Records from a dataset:
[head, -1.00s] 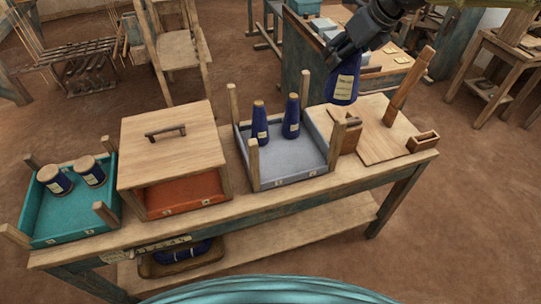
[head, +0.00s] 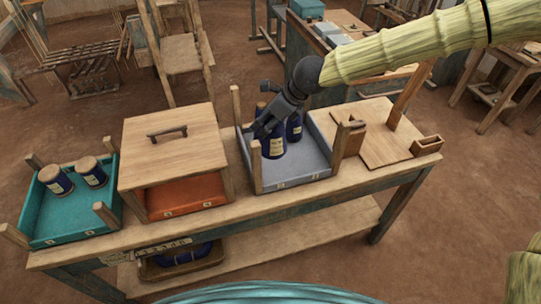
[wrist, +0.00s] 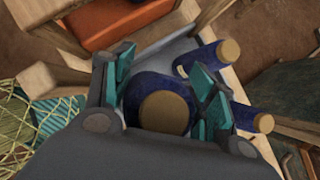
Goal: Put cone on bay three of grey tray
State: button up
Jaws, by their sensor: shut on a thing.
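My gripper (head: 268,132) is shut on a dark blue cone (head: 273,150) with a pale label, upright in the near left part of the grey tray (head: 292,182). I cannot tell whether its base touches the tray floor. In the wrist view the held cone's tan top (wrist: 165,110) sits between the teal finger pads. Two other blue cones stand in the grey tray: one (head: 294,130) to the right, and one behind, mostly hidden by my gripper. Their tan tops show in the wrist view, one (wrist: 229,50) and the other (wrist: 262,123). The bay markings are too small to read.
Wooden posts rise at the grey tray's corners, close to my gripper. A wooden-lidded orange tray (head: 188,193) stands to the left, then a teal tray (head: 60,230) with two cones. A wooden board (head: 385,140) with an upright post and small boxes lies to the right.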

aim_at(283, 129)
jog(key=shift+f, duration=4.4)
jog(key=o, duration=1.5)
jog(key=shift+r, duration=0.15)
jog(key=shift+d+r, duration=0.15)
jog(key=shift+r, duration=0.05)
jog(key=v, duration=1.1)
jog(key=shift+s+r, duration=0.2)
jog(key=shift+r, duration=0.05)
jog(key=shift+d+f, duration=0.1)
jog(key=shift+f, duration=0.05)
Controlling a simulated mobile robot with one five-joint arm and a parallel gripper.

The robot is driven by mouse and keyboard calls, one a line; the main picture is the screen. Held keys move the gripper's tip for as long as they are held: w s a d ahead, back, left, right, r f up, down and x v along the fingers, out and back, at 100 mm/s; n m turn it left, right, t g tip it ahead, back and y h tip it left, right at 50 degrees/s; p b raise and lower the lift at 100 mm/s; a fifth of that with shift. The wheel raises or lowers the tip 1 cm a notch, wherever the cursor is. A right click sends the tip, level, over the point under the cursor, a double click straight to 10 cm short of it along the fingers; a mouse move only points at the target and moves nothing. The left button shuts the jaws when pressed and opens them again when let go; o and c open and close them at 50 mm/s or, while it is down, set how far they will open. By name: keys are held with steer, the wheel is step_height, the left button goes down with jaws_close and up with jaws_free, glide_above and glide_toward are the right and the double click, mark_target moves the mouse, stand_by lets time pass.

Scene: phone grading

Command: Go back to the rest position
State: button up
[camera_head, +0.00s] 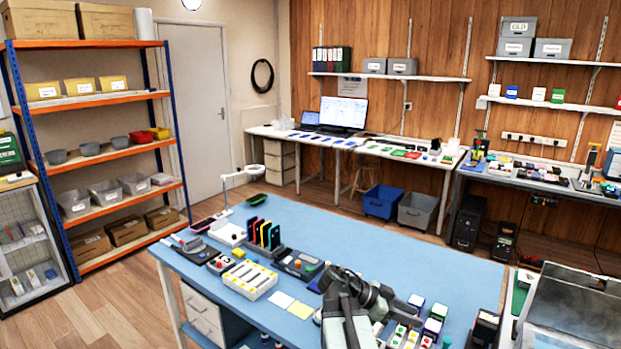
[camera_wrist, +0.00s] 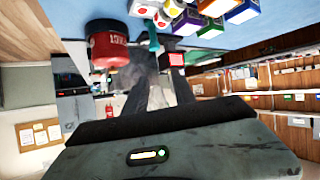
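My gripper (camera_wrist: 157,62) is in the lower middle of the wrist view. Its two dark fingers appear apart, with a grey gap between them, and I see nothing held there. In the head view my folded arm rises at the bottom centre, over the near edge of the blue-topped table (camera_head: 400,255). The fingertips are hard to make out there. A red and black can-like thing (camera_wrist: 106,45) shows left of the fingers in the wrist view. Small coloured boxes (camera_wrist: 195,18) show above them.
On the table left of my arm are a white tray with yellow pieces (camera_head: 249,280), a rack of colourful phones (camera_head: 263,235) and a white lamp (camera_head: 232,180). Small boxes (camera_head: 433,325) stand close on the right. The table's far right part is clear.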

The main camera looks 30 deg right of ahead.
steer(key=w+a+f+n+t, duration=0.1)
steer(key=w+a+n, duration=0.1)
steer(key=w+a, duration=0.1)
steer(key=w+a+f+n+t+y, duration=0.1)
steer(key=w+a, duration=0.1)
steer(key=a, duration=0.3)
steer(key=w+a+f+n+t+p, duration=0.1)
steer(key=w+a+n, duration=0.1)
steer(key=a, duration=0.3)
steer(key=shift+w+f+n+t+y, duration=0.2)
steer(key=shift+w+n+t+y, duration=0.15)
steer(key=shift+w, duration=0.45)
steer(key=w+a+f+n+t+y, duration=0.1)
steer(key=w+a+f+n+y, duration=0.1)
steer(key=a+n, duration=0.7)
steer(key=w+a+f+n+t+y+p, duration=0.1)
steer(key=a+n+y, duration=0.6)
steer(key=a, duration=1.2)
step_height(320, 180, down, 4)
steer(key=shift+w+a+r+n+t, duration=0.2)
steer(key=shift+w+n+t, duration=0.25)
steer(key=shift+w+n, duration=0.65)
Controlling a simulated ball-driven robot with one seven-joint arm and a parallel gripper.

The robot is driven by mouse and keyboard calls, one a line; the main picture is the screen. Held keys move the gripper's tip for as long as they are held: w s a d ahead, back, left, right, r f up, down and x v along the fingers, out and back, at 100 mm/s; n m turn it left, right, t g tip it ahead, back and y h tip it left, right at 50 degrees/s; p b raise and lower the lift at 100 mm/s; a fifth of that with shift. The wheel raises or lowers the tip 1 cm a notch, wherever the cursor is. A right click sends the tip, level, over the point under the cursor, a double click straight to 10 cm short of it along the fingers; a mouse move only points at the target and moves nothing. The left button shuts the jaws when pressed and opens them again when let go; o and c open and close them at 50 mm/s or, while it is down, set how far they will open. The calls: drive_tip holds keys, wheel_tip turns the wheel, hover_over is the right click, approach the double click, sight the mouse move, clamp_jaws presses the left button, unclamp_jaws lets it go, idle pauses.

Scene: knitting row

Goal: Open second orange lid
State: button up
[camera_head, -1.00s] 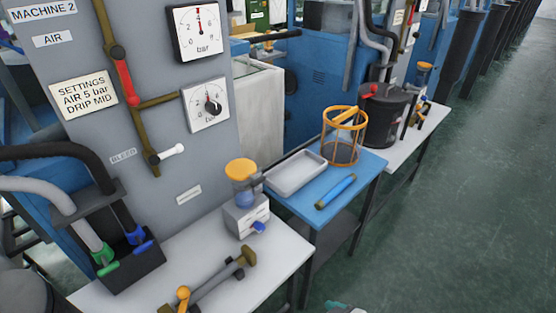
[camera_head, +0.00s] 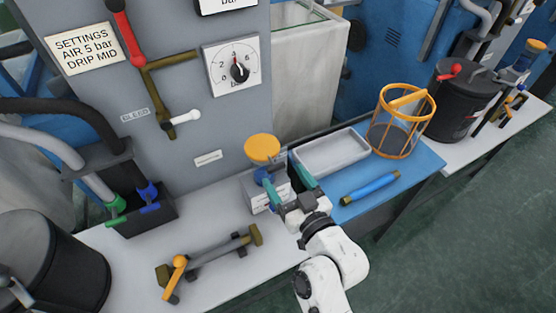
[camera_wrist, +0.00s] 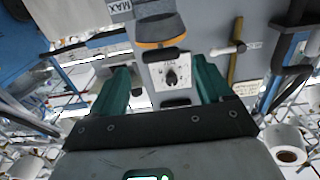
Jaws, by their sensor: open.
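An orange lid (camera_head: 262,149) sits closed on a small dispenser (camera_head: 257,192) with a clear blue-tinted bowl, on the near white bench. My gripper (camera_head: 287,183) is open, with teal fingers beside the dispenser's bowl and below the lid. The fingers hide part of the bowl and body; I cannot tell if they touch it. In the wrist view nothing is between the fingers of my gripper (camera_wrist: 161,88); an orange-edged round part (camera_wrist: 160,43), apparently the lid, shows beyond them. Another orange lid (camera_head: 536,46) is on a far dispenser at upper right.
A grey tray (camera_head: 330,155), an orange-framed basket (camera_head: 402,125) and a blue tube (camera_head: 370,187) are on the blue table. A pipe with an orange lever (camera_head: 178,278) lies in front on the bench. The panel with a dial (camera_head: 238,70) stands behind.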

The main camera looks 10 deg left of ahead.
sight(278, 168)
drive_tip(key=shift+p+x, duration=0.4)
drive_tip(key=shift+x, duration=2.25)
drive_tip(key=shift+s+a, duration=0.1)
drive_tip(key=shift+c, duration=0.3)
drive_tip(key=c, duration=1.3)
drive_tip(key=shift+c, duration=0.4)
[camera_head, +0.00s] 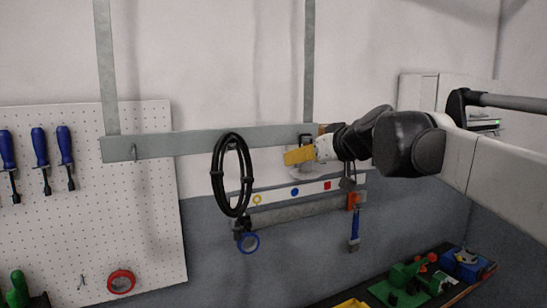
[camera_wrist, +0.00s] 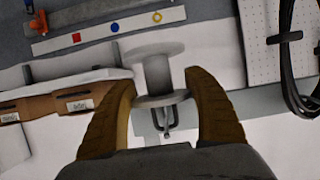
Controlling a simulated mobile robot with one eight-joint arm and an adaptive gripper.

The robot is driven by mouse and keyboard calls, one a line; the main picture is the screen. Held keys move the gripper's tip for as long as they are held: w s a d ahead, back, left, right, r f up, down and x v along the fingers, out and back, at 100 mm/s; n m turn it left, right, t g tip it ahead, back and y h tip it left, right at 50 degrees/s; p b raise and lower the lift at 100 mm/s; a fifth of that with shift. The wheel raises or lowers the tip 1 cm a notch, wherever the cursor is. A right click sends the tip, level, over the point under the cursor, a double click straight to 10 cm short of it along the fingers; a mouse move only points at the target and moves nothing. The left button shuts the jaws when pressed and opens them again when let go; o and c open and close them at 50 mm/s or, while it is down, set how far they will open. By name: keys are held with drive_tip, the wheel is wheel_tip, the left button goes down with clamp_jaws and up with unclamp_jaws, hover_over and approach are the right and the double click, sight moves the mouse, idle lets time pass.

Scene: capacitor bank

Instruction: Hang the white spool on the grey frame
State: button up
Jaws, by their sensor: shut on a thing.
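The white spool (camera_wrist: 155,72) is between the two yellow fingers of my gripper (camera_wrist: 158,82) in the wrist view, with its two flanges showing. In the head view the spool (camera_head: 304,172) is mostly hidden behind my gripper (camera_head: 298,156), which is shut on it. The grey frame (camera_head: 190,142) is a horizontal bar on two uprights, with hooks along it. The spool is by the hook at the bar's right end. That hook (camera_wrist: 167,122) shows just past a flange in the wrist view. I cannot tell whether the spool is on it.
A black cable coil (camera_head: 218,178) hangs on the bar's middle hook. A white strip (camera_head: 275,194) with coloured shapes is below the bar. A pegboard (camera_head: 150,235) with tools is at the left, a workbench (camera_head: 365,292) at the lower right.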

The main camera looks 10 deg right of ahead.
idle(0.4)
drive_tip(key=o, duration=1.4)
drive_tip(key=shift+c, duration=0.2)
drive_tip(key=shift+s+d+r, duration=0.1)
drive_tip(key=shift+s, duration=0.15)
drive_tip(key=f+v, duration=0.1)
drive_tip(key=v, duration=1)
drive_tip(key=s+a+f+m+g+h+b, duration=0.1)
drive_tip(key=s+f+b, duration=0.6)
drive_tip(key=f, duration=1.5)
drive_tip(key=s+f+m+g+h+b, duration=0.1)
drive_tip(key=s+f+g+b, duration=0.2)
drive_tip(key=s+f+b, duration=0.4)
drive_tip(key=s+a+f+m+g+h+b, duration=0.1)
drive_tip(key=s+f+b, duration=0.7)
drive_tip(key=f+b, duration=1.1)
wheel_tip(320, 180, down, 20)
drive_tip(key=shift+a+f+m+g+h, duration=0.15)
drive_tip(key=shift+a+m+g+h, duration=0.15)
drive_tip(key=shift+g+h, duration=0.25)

---

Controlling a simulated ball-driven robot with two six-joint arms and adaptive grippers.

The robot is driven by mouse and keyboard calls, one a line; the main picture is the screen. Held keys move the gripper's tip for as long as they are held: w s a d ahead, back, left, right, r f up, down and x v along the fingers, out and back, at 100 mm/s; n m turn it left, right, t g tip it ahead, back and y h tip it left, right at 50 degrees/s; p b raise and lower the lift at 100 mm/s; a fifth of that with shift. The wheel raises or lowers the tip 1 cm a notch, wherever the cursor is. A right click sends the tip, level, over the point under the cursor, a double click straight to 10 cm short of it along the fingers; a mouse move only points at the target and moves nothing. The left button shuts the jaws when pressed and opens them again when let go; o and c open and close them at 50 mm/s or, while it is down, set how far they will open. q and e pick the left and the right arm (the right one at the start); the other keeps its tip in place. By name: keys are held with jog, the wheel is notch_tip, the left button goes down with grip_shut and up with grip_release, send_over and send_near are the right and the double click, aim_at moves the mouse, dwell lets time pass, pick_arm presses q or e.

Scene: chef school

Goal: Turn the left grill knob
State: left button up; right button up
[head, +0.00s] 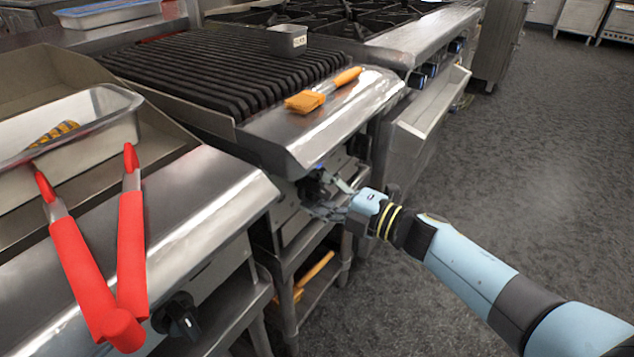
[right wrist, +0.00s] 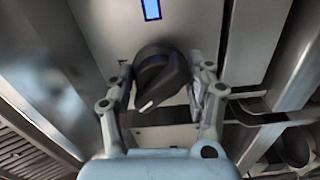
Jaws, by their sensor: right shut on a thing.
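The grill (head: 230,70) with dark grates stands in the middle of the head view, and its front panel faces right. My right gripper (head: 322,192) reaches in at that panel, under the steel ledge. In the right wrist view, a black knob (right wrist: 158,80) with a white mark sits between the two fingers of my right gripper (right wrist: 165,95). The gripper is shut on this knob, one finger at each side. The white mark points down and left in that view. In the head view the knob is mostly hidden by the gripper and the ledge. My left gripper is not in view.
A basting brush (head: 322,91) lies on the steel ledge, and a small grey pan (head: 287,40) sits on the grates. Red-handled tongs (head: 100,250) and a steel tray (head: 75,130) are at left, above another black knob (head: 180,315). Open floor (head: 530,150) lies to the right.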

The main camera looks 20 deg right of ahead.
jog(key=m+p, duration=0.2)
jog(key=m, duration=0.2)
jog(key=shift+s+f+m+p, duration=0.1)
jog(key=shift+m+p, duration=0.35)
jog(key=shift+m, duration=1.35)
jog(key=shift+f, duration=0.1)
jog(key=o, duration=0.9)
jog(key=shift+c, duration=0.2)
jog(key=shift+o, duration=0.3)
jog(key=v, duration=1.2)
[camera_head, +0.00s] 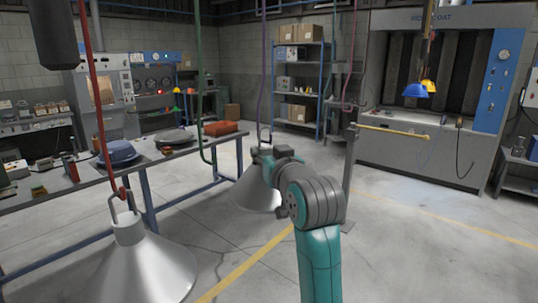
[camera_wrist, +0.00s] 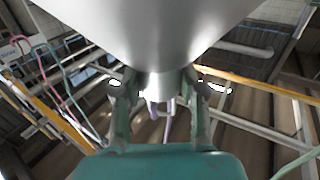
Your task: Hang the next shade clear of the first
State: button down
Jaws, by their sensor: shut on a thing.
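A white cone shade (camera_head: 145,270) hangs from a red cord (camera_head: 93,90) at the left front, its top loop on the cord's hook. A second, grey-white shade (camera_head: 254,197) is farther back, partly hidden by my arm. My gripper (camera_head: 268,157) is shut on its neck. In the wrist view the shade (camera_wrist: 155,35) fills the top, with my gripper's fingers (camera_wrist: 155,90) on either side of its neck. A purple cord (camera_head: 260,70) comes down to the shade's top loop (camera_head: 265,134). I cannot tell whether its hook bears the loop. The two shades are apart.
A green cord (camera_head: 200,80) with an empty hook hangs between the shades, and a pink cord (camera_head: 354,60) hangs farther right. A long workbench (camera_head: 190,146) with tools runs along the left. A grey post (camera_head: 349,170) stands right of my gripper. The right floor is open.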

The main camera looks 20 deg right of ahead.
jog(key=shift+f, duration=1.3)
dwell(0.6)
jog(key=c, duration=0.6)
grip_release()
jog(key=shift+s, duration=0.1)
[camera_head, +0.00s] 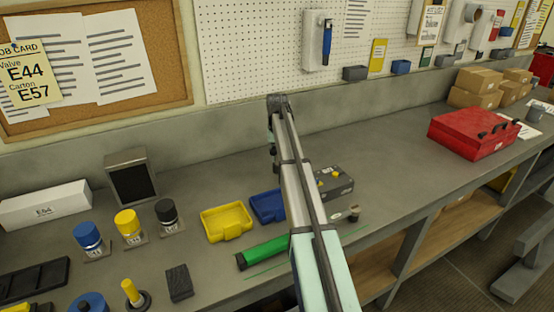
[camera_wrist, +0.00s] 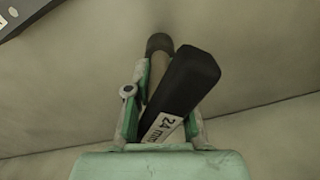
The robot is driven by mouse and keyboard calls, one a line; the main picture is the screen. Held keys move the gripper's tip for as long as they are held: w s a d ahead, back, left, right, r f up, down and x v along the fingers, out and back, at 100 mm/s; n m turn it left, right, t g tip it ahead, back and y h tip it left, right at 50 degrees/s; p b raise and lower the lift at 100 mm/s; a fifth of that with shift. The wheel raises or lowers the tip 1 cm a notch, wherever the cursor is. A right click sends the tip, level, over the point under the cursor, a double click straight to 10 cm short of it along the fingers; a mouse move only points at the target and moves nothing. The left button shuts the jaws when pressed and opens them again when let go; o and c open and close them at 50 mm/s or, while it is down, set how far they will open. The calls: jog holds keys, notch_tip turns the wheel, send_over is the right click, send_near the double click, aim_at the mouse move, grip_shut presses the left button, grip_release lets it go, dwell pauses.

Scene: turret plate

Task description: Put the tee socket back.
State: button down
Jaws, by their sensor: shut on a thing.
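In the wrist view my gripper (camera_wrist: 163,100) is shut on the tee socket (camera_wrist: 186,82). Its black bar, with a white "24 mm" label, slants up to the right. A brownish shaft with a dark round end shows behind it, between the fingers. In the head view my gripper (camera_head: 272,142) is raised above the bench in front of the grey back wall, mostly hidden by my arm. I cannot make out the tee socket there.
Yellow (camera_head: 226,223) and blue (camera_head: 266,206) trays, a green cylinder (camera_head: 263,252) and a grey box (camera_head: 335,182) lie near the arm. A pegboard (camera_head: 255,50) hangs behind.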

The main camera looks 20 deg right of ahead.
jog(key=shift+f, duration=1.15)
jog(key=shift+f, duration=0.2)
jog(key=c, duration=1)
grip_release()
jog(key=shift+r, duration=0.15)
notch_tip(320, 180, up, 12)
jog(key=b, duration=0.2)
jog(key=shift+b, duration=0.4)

Directive:
Tally how many lines of the material contain the word "parallel". The answer must be the number and nothing else.

Answer:
2